◆ AVAILABLE RECORDS:
==========

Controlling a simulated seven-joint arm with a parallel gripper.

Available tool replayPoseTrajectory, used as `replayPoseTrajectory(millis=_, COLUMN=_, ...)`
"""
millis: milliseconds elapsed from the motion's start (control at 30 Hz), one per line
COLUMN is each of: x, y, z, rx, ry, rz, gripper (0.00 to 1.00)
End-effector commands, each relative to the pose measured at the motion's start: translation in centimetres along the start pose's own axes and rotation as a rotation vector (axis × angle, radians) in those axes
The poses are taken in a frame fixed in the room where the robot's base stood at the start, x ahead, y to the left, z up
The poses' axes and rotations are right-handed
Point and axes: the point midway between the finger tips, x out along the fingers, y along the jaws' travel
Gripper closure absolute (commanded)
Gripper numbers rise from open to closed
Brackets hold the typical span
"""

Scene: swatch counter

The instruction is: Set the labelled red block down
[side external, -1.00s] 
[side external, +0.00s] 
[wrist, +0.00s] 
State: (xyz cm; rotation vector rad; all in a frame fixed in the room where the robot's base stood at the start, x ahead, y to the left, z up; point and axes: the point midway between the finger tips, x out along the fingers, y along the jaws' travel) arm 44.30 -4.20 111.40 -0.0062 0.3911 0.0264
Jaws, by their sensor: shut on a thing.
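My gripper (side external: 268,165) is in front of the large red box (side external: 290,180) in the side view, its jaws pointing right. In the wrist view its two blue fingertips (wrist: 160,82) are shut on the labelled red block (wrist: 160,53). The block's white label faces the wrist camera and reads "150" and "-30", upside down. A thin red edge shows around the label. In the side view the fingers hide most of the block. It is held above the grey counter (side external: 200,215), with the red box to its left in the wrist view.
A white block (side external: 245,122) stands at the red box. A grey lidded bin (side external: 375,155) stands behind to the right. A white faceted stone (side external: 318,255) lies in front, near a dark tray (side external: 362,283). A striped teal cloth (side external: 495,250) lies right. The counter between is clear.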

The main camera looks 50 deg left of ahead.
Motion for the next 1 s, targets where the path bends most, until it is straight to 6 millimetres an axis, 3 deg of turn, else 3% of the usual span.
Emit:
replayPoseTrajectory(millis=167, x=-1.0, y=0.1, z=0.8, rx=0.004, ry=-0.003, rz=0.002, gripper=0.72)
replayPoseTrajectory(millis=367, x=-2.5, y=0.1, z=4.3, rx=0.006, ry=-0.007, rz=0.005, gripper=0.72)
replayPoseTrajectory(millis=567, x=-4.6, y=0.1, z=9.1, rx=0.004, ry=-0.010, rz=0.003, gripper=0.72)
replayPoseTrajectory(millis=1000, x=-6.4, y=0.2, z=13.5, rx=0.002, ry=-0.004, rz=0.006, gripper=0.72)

==========

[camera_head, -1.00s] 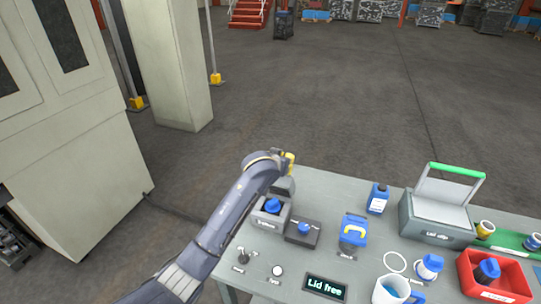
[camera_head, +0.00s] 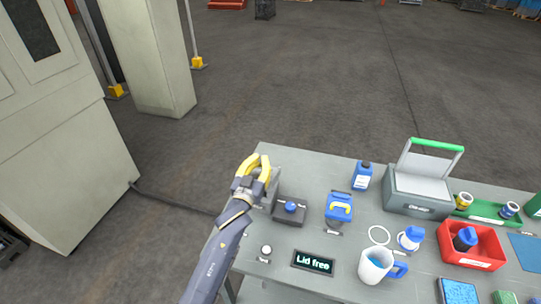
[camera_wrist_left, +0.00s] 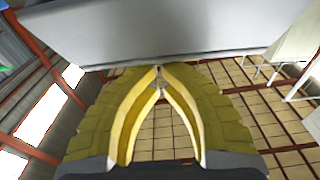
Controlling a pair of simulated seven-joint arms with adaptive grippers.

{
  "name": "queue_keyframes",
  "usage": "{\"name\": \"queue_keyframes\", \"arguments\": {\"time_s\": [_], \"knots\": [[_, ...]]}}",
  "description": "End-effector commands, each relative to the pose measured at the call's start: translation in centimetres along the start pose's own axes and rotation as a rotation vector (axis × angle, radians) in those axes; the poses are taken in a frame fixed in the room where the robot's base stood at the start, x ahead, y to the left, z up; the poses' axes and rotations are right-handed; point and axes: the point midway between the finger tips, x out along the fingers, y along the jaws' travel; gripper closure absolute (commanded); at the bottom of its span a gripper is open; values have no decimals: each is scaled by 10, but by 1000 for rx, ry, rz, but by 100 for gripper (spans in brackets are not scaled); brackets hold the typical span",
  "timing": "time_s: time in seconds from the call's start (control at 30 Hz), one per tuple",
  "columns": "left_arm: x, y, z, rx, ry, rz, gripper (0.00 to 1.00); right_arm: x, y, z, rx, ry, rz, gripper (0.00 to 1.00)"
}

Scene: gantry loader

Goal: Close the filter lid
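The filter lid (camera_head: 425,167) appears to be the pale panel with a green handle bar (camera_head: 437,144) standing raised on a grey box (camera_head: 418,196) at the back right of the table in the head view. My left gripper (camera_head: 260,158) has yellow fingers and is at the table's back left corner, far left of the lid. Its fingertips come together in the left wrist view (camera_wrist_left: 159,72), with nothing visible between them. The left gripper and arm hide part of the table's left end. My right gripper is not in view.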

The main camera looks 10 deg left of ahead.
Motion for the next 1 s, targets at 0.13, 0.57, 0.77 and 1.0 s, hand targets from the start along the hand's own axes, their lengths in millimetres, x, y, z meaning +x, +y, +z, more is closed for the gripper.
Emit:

==========

◆ TASK STATEMENT: Every line of the listing that holds "Controlling" should be found and copied.

◆ RESULT OF THIS EXERCISE:
Controlling a simulated seven-joint arm with a parallel gripper.
Controlling a pair of simulated seven-joint arms with adaptive grippers.

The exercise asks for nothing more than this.